The idea is simple: once loaded the photograph, the first step is to binarize it into a black and white image using thresold function of imager package. After that, a random sample of black points is taken. Here comes the clustering algorithm, which starts measuring the euclidean distance between each pair of points. Then, a hierarchical clustering is done so I can reproduce how points are gathered walking through the resulting dendrogram of the previous clustering, starting from the maximum number of clusters (each cluster is an individual point) and ending with the minimum one (just one cluster with the whole sample). The next image shows and example of this process for a sample of 25 points.
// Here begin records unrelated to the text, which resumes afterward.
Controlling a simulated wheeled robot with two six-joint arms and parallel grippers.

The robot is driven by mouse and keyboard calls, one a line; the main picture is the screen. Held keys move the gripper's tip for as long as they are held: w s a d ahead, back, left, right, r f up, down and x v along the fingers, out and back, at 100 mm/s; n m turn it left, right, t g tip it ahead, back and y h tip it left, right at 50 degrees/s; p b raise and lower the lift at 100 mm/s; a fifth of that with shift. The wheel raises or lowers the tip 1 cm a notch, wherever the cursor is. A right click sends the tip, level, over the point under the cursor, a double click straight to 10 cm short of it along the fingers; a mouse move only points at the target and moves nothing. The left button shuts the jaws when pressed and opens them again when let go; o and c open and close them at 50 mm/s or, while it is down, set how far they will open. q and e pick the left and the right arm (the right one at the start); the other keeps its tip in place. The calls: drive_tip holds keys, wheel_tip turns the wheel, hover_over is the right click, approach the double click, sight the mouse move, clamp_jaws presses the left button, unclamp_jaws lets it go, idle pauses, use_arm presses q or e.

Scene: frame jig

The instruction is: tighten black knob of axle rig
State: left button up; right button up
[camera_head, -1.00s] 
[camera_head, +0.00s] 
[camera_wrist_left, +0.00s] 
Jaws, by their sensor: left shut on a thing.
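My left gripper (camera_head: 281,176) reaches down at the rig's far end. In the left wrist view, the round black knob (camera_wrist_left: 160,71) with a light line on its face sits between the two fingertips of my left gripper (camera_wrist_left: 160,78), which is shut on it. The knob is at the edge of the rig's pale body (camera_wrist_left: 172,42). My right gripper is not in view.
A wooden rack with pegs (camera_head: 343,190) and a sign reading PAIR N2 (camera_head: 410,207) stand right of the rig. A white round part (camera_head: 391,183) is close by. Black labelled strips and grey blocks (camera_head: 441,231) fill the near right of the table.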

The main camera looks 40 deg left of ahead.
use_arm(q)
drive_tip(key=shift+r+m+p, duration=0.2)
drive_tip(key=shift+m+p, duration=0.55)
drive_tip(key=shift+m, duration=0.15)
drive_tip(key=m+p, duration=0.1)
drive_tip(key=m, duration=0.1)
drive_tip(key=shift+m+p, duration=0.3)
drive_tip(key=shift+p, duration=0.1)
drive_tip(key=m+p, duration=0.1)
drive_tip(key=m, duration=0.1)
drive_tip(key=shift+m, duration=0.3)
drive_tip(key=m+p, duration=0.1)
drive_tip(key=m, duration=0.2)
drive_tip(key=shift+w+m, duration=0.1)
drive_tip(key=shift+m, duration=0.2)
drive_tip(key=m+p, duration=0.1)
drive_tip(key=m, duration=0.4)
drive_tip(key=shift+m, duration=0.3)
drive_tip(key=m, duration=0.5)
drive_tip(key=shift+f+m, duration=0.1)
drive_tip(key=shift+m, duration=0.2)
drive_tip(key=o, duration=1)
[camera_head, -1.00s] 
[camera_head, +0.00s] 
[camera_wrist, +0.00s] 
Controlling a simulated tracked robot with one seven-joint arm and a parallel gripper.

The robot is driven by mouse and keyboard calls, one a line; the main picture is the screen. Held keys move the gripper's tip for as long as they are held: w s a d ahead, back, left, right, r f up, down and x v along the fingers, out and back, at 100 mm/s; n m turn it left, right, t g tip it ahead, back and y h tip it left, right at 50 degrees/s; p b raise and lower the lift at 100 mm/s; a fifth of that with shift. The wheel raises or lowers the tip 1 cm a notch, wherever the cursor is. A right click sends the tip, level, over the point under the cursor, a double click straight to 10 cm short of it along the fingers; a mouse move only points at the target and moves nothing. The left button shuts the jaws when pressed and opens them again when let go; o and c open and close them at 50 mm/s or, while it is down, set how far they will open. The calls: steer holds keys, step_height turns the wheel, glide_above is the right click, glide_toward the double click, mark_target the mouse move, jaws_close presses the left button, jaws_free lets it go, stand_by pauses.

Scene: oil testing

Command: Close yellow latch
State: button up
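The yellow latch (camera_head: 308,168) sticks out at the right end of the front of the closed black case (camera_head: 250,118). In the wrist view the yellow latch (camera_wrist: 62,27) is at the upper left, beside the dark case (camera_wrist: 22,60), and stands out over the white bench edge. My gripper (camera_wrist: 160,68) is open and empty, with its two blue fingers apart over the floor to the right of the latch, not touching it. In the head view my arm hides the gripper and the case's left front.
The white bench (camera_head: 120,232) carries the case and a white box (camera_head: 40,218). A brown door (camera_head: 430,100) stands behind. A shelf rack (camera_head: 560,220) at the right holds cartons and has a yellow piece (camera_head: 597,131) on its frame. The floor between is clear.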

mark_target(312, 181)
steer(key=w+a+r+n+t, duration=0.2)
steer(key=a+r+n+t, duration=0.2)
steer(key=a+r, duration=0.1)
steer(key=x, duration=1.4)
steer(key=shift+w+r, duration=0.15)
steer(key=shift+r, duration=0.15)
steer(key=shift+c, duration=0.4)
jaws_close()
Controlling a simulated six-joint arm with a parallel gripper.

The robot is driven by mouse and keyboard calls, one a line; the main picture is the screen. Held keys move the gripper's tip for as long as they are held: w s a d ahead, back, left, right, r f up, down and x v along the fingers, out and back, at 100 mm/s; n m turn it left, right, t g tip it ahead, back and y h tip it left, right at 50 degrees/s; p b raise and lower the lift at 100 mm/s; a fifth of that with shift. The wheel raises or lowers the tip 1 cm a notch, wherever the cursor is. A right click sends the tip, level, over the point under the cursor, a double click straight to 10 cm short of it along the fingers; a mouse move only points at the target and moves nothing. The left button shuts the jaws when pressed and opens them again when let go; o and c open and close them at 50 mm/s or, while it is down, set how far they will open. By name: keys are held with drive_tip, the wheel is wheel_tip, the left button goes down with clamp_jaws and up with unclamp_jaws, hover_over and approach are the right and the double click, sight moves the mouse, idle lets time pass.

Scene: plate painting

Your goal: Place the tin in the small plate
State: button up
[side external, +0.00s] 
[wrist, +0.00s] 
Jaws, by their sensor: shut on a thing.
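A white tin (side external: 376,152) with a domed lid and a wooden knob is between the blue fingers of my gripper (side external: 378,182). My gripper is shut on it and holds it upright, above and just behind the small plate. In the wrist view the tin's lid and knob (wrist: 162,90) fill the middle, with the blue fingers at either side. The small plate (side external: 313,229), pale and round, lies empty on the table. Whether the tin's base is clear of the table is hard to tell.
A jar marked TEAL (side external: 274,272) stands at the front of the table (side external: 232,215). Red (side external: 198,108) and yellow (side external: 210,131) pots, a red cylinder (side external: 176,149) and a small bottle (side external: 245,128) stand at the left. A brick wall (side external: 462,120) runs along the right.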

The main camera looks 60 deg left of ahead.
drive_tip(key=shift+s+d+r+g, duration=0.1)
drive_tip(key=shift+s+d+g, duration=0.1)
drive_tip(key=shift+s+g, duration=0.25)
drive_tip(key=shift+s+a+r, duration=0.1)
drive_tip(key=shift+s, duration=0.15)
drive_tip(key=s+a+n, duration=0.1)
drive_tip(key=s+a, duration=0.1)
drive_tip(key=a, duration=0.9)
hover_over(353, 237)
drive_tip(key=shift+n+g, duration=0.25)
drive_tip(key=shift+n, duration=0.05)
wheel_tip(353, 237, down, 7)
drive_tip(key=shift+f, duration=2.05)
The left plot shows the population of points and the right one the way that points are connected once the dendrogram is analyzed following the steps described before:

Applying this technique to a big amount of points (between 2.000 and 5.000) result in very interesting drawings. To make process faster, I used map function from purrr package. To render the graph I use ggplot function with geom_curve. This geometry draws a curve between two points, named (x, y) and (xend, yend) respectively. Among others, there are two important parameters to control its shape: curvature (negative values produce left-hand curves, positive values produce right-hand curves, and zero produces a straight line) and angle (values less than 90 skew the curve towards the start point and values greater than 90 skew the curve towards the end point). Playing with this paramaters, as well as with the sample size, you can generate a wide variety of drawings (note that here only appear the segments, since now I removed the points of their extremes):

You can find the code of this experiment here. If you do something interesting with it, please let me know. Thanks a lot for reading my post.

Drrrawing with purrr

La luna es un pozo chico
las flores no valen nada
lo que valen son tus brazos
cuando de noche me abrazan
(Zorongo Gitano, Carmen Linares)

When I publish a post showing my drawings, I use to place some outputs, give some highlights about the techniques involved as well as a link to the R code that I write to generate them. That’s my typical generative-art post (here you have an example of it). I think that my audience knows to program in R and is curious enough to run and modify the code by themselves to generate their own outputs. Today I will try to be more educational and will explain step by step how you can obtain drawings like these:

There are two reasons for this decision:

  • It can illustrate quite well my mental journey from a simple idea to what I think is a interesting enough experiment to publish.
  • I think that this experiment is a good example of the use of accumulate, a very useful function from the life-changing purrr package.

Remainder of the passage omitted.